Eu enfrentava a vida com todos os desafios que ela me apresentava com serena e filial confiança no Senhor. Aos meus jovens, escrevia em 1847 no livro de oração e formação cristã que eu chamara de O Jovem Instruído e que se revelava um autêntico best-seller por ter acertado no estilo e no conteúdo: “Não estás no mundo apenas para gozar, para ficar rico, para comer, beber e dormir, como fazem os animais, mas a tua finalidade é amar o teu Deus”. Descrevia o cristão como “um viajante a caminho do Céu”. Para mim, o Senhor e o Céu equivaliam-se substancialmente. De fato, queria os meus jovens “felizes no tempo e na eternidade”. Quando falava de Deus como “Pai misericordioso e providente”, a minha oração mudava de tom: em geral, a minha oração era simples e cordial, sem excessivos efeitos vocais. Mas quando pronunciava as palavras Pai nosso, eu as dizia com uma tonalidade que – e os presentes o referiam com muita simplicidade – atraiçoava um incomum arrebatamento do coração. Eu chorara a morte de meu papai Francisco com aquela inocente e lancinante dor que só uma criança que ainda não completara dois anos de idade é capaz de manifestar. Aquela morte tinha-me introduzido no mistério de um Deus que jamais abandona seus filhos. E desde os primeiros anos de vida dirigi-me a Ele como um pai bom e misericordioso. Sempre sugeria: “Deponhamos a nossa confiança em Deus e vamos adiante”. Minha confiança fazia-me dizer: “Para obter um bom resultado quando não se tem os meios, é preciso pôr-se ao trabalho com a mais total confiança no Senhor”.


Um empenho para sempre


Desejo revelar-te algo do meu mundo interior. Talvez seja um dos raríssimos raios de luz no qual me revelei. Faço-o com as mesmas palavras escritas em 1854. “Quando me entreguei a esta parte do sagrado ministério entendi consagrar todos os meus esforços para a maior glória de Deus e em vantagem das almas, entendi trabalhar para formar bons cidadãos nesta terra, para que fossem depois um dia dignos habitantes do Céu. Deus ajude-me a poder continuar até o último alento da minha vida. Assim seja”.

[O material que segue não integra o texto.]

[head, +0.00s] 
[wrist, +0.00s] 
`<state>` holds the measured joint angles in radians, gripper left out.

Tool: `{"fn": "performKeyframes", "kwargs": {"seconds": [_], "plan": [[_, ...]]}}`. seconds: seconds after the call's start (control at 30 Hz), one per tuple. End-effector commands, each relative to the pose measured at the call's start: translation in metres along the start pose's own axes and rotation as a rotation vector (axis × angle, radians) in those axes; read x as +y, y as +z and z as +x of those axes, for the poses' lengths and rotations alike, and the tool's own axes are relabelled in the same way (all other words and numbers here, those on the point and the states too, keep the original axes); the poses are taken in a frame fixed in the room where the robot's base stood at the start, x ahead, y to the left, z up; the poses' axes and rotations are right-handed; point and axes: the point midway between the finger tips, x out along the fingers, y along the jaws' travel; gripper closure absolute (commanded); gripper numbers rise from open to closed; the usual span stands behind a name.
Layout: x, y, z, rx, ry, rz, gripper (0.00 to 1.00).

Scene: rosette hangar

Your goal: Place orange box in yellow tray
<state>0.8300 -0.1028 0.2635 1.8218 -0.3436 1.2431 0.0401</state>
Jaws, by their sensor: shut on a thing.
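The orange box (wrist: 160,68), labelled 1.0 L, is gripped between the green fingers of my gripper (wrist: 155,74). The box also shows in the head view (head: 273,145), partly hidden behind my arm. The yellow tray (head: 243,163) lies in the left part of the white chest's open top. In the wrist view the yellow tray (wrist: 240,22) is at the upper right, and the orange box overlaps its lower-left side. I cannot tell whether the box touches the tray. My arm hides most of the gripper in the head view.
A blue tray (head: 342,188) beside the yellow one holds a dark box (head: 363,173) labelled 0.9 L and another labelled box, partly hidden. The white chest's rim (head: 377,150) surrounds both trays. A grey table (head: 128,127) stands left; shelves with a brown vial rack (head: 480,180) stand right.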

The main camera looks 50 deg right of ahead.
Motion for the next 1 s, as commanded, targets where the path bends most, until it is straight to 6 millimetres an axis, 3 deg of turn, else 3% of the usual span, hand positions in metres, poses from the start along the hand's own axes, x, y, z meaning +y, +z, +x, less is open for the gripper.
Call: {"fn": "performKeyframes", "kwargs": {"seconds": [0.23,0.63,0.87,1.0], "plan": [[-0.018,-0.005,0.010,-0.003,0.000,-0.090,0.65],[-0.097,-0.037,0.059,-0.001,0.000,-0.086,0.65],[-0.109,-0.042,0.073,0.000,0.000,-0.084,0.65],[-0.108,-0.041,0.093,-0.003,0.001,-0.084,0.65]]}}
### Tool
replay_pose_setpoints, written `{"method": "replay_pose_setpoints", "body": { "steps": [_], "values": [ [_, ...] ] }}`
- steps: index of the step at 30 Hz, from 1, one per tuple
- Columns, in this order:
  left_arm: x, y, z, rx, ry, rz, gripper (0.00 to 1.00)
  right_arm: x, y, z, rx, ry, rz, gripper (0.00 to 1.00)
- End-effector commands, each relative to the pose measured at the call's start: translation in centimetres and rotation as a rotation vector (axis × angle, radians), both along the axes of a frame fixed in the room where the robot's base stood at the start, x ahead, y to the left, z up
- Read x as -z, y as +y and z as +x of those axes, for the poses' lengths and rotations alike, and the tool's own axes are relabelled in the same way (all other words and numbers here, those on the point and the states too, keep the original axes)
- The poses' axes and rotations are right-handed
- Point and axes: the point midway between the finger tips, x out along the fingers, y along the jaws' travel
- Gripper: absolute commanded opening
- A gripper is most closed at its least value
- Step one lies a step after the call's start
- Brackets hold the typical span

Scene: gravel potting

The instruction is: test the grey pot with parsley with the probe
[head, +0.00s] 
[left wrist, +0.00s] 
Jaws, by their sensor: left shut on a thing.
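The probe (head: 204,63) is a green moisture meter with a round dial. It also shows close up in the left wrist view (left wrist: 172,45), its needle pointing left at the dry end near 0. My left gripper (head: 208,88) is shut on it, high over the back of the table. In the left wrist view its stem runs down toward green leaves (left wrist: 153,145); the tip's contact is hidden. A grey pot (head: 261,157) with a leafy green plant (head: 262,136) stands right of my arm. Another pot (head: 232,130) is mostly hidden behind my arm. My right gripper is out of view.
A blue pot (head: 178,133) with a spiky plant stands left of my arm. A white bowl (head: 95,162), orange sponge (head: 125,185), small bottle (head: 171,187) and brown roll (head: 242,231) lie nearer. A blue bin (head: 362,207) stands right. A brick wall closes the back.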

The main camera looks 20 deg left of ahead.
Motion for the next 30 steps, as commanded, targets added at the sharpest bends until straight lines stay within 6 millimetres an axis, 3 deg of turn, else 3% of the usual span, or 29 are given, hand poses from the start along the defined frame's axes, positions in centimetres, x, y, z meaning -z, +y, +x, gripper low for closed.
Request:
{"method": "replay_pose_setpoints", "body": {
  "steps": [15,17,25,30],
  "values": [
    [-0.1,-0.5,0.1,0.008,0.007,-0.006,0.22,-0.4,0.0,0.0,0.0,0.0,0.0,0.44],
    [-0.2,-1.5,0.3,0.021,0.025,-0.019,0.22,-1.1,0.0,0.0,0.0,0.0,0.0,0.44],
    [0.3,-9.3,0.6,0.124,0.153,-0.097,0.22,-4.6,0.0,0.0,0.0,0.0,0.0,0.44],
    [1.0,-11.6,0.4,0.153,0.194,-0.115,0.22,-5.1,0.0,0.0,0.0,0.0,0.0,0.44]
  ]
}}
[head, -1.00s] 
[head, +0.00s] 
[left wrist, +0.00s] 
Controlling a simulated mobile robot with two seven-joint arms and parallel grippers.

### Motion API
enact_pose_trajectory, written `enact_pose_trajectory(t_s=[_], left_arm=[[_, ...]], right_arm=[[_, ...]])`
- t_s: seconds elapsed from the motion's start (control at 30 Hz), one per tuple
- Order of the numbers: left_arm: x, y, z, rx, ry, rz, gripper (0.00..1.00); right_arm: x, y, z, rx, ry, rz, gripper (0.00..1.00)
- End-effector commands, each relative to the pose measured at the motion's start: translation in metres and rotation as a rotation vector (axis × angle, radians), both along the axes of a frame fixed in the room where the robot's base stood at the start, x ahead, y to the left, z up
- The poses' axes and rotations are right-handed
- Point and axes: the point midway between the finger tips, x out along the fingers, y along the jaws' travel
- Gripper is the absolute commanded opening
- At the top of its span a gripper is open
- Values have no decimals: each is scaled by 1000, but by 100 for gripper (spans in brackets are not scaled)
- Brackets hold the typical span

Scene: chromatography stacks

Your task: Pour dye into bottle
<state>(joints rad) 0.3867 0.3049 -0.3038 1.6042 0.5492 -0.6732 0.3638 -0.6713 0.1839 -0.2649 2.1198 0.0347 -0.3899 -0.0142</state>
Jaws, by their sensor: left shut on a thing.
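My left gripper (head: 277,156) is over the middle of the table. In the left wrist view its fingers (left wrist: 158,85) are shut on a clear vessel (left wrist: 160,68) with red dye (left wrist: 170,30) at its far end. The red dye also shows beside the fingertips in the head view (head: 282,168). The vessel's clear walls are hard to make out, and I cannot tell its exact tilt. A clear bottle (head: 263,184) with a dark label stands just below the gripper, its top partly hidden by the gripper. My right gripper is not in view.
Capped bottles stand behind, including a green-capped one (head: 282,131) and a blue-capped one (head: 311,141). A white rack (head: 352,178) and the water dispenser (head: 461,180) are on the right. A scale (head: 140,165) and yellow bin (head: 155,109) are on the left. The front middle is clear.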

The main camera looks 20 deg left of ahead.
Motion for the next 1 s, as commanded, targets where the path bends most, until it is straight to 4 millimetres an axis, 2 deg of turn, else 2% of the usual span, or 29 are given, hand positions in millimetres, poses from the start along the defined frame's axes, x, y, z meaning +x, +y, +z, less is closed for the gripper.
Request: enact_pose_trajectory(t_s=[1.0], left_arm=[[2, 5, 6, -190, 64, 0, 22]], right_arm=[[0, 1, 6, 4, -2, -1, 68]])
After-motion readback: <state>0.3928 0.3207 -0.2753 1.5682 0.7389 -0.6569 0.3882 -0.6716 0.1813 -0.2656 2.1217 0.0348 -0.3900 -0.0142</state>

São palavras empenhativas que se tornaram o programa definitivo de toda a minha existência, ao qual jamais falhei. Tanto é verdade que, na apresentação do livro O Jovem Instruído, eu podia fazer uma afirmação muito corajosa, mas principalmente verdadeira: “Meus caros, eu vos amo a todos de coração, e basta serdes jovens, para que eu vos ame muito, e vos posso garantir que encontrareis livros propositivos de pessoas muito mais virtuosas e mais doutas do que eu, mas dificilmente podereis encontrar quem mais do que eu vos ame em Jesus Cristo, e que deseje a vossa verdadeira felicidade”.

Eu me comprometia para sempre pela causa dos jovens, embora vivesse historicamente um momento de grande incerteza. Pouco antes (estamos em julho de 1846) eu sofrera um colapso físico, que me levara à beira da morte; depois, após um breve período de convalescência passado nos Becchi, retornara a Turim. Lá houve um diálogo tenso e difícil coma boa Marquesa Barolo. Pois bem, fico contente de poder repetir hoje a minha clara tomada de posição de então feita à generosa benfeitora (que me amava como o filho que jamais pudera ter), o meu “sim” oficial e definitivo, o meu “credo” em favor dos jovens. Ainda hoje, quando vejo a Congregação dilatada e presente em mais de 130 nações: “A minha vida está consagrada ao bem da juventude. Agradeço-lhe as ofertas que me faz, mas não posso afastar-me do caminho que a Providência me traçou”. E sem qualquer apoio humano eu me abandonara “àquilo que Deus teria disposto para mim”. Entregava-me a Deus, Aquele que sempre fora o meu bom “papai”.